In a normal legislative session, we would have been posting live videos from the Capitol, advocating for important food and farm bills with you on our Annual Local Food Lobby Day, and celebrating wins with you at the end of session. But this year is anything but normal.
Members of Illinois General Assembly temporarily suspended the legislative session back in March. With the closure of the Capitol, it seems likely that thousands of bills, including our own, will not move forward this session, including:
- More Cottage Food in More Places
- Right to Garden
- Bring Farm Fresh Food to Public Schools;
- Good Food Purchasing Policy: Grow the Health and Wealth of Illinois Through State Procurement of Local Food
While our bills may be delayed, one thing that is for certain is that Illinois does need to approve the state budget. The original deadline to approve the budget was May 31, but according to Politico, lawmakers could delay the vote until June 30, the end of the fiscal year. Regardless, there are still a handful of appropriations requests (on topics you care about) that we hope to move forward– like healthy food access at farmers markets, growing the local food economy, helping farmers put more conservation practices on more acres, and funding more soil and water conservation efforts.

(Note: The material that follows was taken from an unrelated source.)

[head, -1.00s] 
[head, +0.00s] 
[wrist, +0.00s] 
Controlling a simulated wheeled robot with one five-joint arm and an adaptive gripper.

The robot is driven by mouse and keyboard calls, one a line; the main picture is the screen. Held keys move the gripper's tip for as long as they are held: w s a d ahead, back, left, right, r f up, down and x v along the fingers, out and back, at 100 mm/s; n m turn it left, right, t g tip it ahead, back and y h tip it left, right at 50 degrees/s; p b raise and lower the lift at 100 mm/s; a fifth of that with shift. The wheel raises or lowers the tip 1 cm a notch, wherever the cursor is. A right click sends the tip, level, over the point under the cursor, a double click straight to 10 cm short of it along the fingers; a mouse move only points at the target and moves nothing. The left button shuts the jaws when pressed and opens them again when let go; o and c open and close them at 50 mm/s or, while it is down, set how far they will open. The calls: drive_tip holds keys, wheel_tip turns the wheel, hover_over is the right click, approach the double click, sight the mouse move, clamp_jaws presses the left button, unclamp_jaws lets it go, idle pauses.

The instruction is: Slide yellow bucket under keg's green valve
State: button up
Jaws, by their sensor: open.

Continued Advocacy for Priority Appropriation Measures:
- Create a statewide fund to match SNAP dollars spent at farmers markets with a $500,000 state appropriation: SNAP Match programs at farmers markets help our most vulnerable populations afford fresh fruits and vegetables while also keeping federal SNAP dollars in the pockets of family farmers in our state. Thanks to your advocacy, farmers markets were deemed essential businesses. Markets across Illinois have been tirelessly working to reorganize a new norm to provide a safe shopping environment for local food supporters. This appropriation has always been a top priority at the Alliance. During these uncertain times access to fresh, healthy local fruits and vegetables is crucial. In addition to being an effective food security program, it is also an economic development tool for family farmers, putting more money in their pockets.
- Help farmers protect soil and cover more acres by doubling funding for the Fall Covers for Spring Savings Program to $600,000: Cover crops are a conservation and risk mitigation tool that help to build stronger soil, clean our waterways, and blanket the soil with crops and root systems that absorb rainfall events. 2020 has already proven to be wetter than normal. Cover crops are proven tools that can help mitigate the increased risks from frequent rains that would normally run off and errode fields carrying sediment (topsoil) away from the field and into our drinking water systems. This program rewards farmers for planting cover crops and reducing nutrient pollution by rewarding approved applicants $5 per acre of covers planted the following year on their crop insurance invoice. There were nearly three times more acres applied for than funding available, which shows the need to increase the funding and amount of available acreage from 50,000 to 100,000 acres covered.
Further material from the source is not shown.